My results reveal that it is easier to find skill among short history managers. Several respondents had trouble with this counterintuitive result, so let me explain why I believe this is the case. Performance declines over time because the manager, once successful, comes face to face with the performance killing forces of the industry. These include growth in AUM, marketing pressures such as having to stay in a box (e.g. small-cap value), having to meet short term budget numbers, reporting to an investment committee, responding to requests for lower volatility, good upside capture, and low downside capture, and so forth. The latter is the unreasonable expectation among advisors and investors alike that somehow a manager can generate superior performance while also producing consistent short term returns. The evidence, both at the market and individual security level, shows that long term superior performance is accompanied by highly unpredictable short term returns and thus eliminating short term volatility has the undesirable consequence of hurting long term performance.
This is not to say skill cannot be found among long history managers. On the contrary, one would expect skill to increase with experience, but the performance killing forces of the industry grow ever stronger the longer the fund is around. It takes a tremendous force of manager will to push back and stay focused on strategy. This is particularly the case as fund organizations increase in size with the attendant growth in staff and the pressure to meet short term budget numbers. And unfortunately, advisors contribute to this pressure. Often I hear advisors say they are more interested in short term consistency than in long term performance.
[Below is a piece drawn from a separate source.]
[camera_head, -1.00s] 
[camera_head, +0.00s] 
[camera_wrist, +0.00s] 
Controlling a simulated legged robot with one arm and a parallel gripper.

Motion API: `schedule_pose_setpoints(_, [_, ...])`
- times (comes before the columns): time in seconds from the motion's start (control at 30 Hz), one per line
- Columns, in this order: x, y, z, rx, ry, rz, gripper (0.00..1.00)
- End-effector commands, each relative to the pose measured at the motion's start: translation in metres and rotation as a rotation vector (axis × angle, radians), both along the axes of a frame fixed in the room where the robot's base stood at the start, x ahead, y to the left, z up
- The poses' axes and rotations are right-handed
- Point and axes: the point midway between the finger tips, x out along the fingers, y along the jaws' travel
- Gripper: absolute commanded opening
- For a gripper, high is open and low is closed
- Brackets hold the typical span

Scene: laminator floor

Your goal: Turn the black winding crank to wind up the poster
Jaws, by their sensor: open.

How sad for their clients.
Manager search methodologies, such as those offered by Surz, can help get beyond the standard performance numbers. Many advisors have their own method for identifying skilled managers that can help in building better portfolios. Often these correctly focus on the strategy being pursued by the manager and how successful the manager has been in executing the strategy. Excluding managers with shorter than a five year performance record is a mistake and focusing solely on a long term track record is fraught with problems, as the empirical relationship of declining returns with longer history reveals. The search process is more complicated than simply looking for a long term track record.
Methodology Questions
There were several comments regarding the use of correct benchmarks. If one is talking about individual fund performance, then the S&P500 is not the appropriate benchmark and a carefully selected benchmark is needed. But since I present aggregate data over thousands of US equity active mutual funds, hundreds of thousands of fund/month observations, and a nearly 30 year time period, using the S&P500 benchmark is appropriate. There is no reason to believe that over time mutual funds as a whole change, relative to the market, along such dimensions as sectors, market cap and P/E, and so it is unnecessary to make additional adjustments.
Risk models, such as the Carhart four factor model used by BSW, adjust for relative risk among funds but not aggregate risk. This means they adjust for risk differences from one fund to another, but do not adjust for increases or decreases in collective fund risk relative to the market. Since I report aggregate fund results, such risk adjustment models provide no insight into the overall risk being taken on by funds that might help explain the observed increase in average alpha. Add to this the large data cost (consuming as much as 50% of the sample) of such models, and I conclude the costs outweigh the benefits. In this sense, the average standard deviation I report is an adequate measure of changes in aggregate fund risk. And since the average fund standard deviation declines over this nearly 30 year time period, changes in aggregate risk cannot explain rising alphas during the 1980-2008 time period.
Building Better Client Portfolios
The current market environment favors active management over indexing and there are tools available to help find skilled managers. My hope is that advisors take advantage of the current opportunity to build better client portfolios.